* _Dataset extract_
■ ■ ■ ■

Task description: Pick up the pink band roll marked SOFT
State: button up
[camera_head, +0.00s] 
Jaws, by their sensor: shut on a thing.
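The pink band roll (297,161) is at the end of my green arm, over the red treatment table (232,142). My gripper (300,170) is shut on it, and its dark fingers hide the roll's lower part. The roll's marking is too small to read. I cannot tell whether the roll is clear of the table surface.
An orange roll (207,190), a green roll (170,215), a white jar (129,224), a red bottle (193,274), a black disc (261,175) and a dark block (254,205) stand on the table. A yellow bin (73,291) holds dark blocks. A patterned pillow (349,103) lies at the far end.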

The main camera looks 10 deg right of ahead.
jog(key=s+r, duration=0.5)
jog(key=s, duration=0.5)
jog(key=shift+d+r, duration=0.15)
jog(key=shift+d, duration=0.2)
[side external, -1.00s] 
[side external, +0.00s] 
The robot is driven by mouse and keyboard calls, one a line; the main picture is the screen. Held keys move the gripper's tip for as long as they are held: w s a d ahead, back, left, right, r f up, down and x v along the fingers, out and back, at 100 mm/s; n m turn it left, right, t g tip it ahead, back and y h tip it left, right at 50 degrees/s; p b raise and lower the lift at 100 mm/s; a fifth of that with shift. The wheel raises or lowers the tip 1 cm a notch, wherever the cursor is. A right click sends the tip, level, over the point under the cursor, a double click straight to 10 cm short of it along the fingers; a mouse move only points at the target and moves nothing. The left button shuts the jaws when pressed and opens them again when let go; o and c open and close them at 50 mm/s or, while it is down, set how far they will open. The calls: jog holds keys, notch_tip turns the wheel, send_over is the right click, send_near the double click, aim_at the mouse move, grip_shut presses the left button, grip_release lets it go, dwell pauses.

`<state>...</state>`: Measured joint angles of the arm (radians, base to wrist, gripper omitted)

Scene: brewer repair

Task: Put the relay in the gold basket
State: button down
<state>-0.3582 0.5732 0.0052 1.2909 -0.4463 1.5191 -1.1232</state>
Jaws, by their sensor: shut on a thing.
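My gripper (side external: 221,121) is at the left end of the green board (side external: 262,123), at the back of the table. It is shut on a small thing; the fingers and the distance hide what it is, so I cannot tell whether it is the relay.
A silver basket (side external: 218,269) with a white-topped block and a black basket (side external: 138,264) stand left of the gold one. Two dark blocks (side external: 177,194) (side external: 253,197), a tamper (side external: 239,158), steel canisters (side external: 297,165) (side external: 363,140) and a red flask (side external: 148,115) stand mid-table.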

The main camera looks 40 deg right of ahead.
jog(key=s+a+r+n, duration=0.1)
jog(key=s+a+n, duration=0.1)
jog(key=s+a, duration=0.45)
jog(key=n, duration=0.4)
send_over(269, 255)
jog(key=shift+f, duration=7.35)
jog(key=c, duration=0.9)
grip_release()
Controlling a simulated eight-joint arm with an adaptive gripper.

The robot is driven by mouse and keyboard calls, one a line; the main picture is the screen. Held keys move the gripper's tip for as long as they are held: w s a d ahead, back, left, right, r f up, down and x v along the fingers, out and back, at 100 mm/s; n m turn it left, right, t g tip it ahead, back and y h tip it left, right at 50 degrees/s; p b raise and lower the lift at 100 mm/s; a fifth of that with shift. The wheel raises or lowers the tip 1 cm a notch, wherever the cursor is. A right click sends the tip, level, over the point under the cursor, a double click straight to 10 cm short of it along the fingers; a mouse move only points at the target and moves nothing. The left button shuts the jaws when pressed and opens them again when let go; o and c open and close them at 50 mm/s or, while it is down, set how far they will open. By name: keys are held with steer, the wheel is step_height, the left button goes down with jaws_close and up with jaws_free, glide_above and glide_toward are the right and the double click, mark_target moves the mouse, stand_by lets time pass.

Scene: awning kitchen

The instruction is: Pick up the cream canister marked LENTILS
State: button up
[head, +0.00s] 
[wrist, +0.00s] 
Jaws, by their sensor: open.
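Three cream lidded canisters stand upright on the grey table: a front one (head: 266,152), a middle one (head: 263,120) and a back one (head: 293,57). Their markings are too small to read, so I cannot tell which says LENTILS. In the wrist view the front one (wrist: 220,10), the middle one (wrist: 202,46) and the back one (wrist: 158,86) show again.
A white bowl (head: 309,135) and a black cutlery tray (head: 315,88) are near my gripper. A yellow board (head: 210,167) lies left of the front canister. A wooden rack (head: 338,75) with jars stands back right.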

■ ■ ■ ■

* _What to do_
Each record must be repeated exactly as it is.

* _Full output_
Task description: Pick up the pink band roll marked SOFT
State: button up
[camera_head, +0.00s] 
Jaws, by their sensor: shut on a thing.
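The pink band roll (297,161) is at the end of my green arm, over the red treatment table (232,142). My gripper (300,170) is shut on it, and its dark fingers hide the roll's lower part. The roll's marking is too small to read. I cannot tell whether the roll is clear of the table surface.
An orange roll (207,190), a green roll (170,215), a white jar (129,224), a red bottle (193,274), a black disc (261,175) and a dark block (254,205) stand on the table. A yellow bin (73,291) holds dark blocks. A patterned pillow (349,103) lies at the far end.

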The main camera looks 10 deg right of ahead.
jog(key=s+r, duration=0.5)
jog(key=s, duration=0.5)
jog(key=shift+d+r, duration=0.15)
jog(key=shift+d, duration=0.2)
[side external, -1.00s] 
[side external, +0.00s] 
The robot is driven by mouse and keyboard calls, one a line; the main picture is the screen. Held keys move the gripper's tip for as long as they are held: w s a d ahead, back, left, right, r f up, down and x v along the fingers, out and back, at 100 mm/s; n m turn it left, right, t g tip it ahead, back and y h tip it left, right at 50 degrees/s; p b raise and lower the lift at 100 mm/s; a fifth of that with shift. The wheel raises or lowers the tip 1 cm a notch, wherever the cursor is. A right click sends the tip, level, over the point under the cursor, a double click straight to 10 cm short of it along the fingers; a mouse move only points at the target and moves nothing. The left button shuts the jaws when pressed and opens them again when let go; o and c open and close them at 50 mm/s or, while it is down, set how far they will open. The calls: jog holds keys, notch_tip turns the wheel, send_over is the right click, send_near the double click, aim_at the mouse move, grip_shut presses the left button, grip_release lets it go, dwell pauses.

`<state>...</state>`: Measured joint angles of the arm (radians, base to wrist, gripper omitted)

Scene: brewer repair

Task: Put the relay in the gold basket
State: button down
<state>-0.3582 0.5732 0.0052 1.2909 -0.4463 1.5191 -1.1232</state>
Jaws, by their sensor: shut on a thing.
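My gripper (side external: 221,121) is at the left end of the green board (side external: 262,123), at the back of the table. It is shut on a small thing; the fingers and the distance hide what it is, so I cannot tell whether it is the relay.
A silver basket (side external: 218,269) with a white-topped block and a black basket (side external: 138,264) stand left of the gold one. Two dark blocks (side external: 177,194) (side external: 253,197), a tamper (side external: 239,158), steel canisters (side external: 297,165) (side external: 363,140) and a red flask (side external: 148,115) stand mid-table.

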The main camera looks 40 deg right of ahead.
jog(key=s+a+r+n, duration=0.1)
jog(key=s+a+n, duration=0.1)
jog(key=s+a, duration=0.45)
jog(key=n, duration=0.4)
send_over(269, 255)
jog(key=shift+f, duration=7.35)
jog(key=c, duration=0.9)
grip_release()
Controlling a simulated eight-joint arm with an adaptive gripper.

The robot is driven by mouse and keyboard calls, one a line; the main picture is the screen. Held keys move the gripper's tip for as long as they are held: w s a d ahead, back, left, right, r f up, down and x v along the fingers, out and back, at 100 mm/s; n m turn it left, right, t g tip it ahead, back and y h tip it left, right at 50 degrees/s; p b raise and lower the lift at 100 mm/s; a fifth of that with shift. The wheel raises or lowers the tip 1 cm a notch, wherever the cursor is. A right click sends the tip, level, over the point under the cursor, a double click straight to 10 cm short of it along the fingers; a mouse move only points at the target and moves nothing. The left button shuts the jaws when pressed and opens them again when let go; o and c open and close them at 50 mm/s or, while it is down, set how far they will open. By name: keys are held with steer, the wheel is step_height, the left button goes down with jaws_close and up with jaws_free, glide_above and glide_toward are the right and the double click, mark_target moves the mouse, stand_by lets time pass.

Scene: awning kitchen

The instruction is: Pick up the cream canister marked LENTILS
State: button up
[head, +0.00s] 
[wrist, +0.00s] 
Jaws, by their sensor: open.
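Three cream lidded canisters stand upright on the grey table: a front one (head: 266,152), a middle one (head: 263,120) and a back one (head: 293,57). Their markings are too small to read, so I cannot tell which says LENTILS. In the wrist view the front one (wrist: 220,10), the middle one (wrist: 202,46) and the back one (wrist: 158,86) show again.
A white bowl (head: 309,135) and a black cutlery tray (head: 315,88) are near my gripper. A yellow board (head: 210,167) lies left of the front canister. A wooden rack (head: 338,75) with jars stands back right.

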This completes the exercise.